◆ **The exercise**
In your copy, leave out the pictures; write out all the data exactly.

◆ **Available data**
*****
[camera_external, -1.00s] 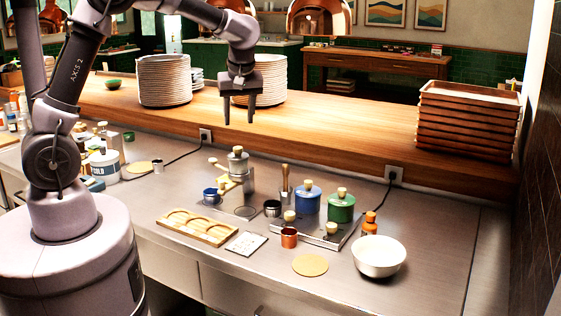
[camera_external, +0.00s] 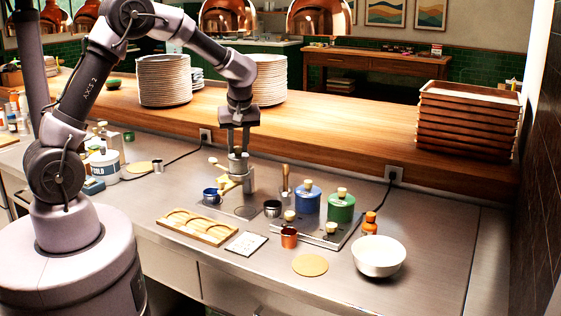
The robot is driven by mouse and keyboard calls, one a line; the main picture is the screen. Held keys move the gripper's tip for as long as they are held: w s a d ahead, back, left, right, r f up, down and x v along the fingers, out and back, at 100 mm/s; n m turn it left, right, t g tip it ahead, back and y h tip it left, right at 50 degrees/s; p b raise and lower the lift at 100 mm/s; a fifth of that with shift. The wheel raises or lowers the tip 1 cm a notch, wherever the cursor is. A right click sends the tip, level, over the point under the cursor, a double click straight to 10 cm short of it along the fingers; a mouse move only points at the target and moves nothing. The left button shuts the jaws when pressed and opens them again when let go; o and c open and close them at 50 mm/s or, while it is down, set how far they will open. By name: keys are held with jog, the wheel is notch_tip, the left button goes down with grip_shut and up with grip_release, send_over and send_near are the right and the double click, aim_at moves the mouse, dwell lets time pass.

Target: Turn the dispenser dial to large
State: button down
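The dispenser (camera_external: 247,185) is a grey metal device on the steel counter, with a pale wooden knob on top and a wooden handle to its left. A yellow piece (camera_external: 226,186) sits at its left side; I cannot tell the dial's markings or setting. My gripper (camera_external: 238,151) points straight down over the dispenser, its two fingers apart, one on each side of the top knob. It is too small to tell whether the fingers touch it. A blue cup (camera_external: 212,196) stands just left of the dispenser.
A wooden tray (camera_external: 182,236) and a white card (camera_external: 246,243) lie in front. The wooden ledge (camera_external: 340,150) rises behind.

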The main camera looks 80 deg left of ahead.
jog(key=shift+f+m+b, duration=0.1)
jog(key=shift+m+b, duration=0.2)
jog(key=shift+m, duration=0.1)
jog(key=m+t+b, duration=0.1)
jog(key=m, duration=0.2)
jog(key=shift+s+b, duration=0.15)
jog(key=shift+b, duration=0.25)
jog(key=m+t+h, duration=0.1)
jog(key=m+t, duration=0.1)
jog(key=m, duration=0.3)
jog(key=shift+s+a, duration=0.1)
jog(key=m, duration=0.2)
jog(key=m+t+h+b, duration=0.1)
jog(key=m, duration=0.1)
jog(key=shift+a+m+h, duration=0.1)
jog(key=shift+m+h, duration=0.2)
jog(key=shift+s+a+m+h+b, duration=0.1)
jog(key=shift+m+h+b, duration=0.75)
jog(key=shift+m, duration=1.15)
*****
◆ **The reply**
[camera_external, -1.00s] 
[camera_external, +0.00s] 
The robot is driven by mouse and keyboard calls, one a line; the main picture is the screen. Held keys move the gripper's tip for as long as they are held: w s a d ahead, back, left, right, r f up, down and x v along the fingers, out and back, at 100 mm/s; n m turn it left, right, t g tip it ahead, back and y h tip it left, right at 50 degrees/s; p b raise and lower the lift at 100 mm/s; a fifth of that with shift. The wheel raises or lowers the tip 1 cm a notch, wherever the cursor is. A right click sends the tip, level, over the point under the cursor, a double click straight to 10 cm short of it along the fingers; a mouse move only points at the target and moves nothing. The left button shuts the jaws when pressed and opens them again when let go; o and c open and close them at 50 mm/s or, while it is down, set how far they will open. By name: keys are held with jog, the wheel is notch_tip, the left button goes down with grip_shut and up with grip_release, send_over and send_near are the right and the double click, aim_at moves the mouse, dwell lets time pass.

Target: Turn the dispenser dial to large
State: button down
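The dispenser (camera_external: 247,185) is a grey metal device on the steel counter, with a pale wooden knob on top and a wooden handle to its left. A yellow piece (camera_external: 226,186) sits at its left side; I cannot tell the dial's markings or setting. My gripper (camera_external: 238,151) points straight down over the dispenser, its two fingers apart, one on each side of the top knob. It is too small to tell whether the fingers touch it. A blue cup (camera_external: 212,196) stands just left of the dispenser.
A wooden tray (camera_external: 182,236) and a white card (camera_external: 246,243) lie in front. The wooden ledge (camera_external: 340,150) rises behind.

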The main camera looks 80 deg left of ahead.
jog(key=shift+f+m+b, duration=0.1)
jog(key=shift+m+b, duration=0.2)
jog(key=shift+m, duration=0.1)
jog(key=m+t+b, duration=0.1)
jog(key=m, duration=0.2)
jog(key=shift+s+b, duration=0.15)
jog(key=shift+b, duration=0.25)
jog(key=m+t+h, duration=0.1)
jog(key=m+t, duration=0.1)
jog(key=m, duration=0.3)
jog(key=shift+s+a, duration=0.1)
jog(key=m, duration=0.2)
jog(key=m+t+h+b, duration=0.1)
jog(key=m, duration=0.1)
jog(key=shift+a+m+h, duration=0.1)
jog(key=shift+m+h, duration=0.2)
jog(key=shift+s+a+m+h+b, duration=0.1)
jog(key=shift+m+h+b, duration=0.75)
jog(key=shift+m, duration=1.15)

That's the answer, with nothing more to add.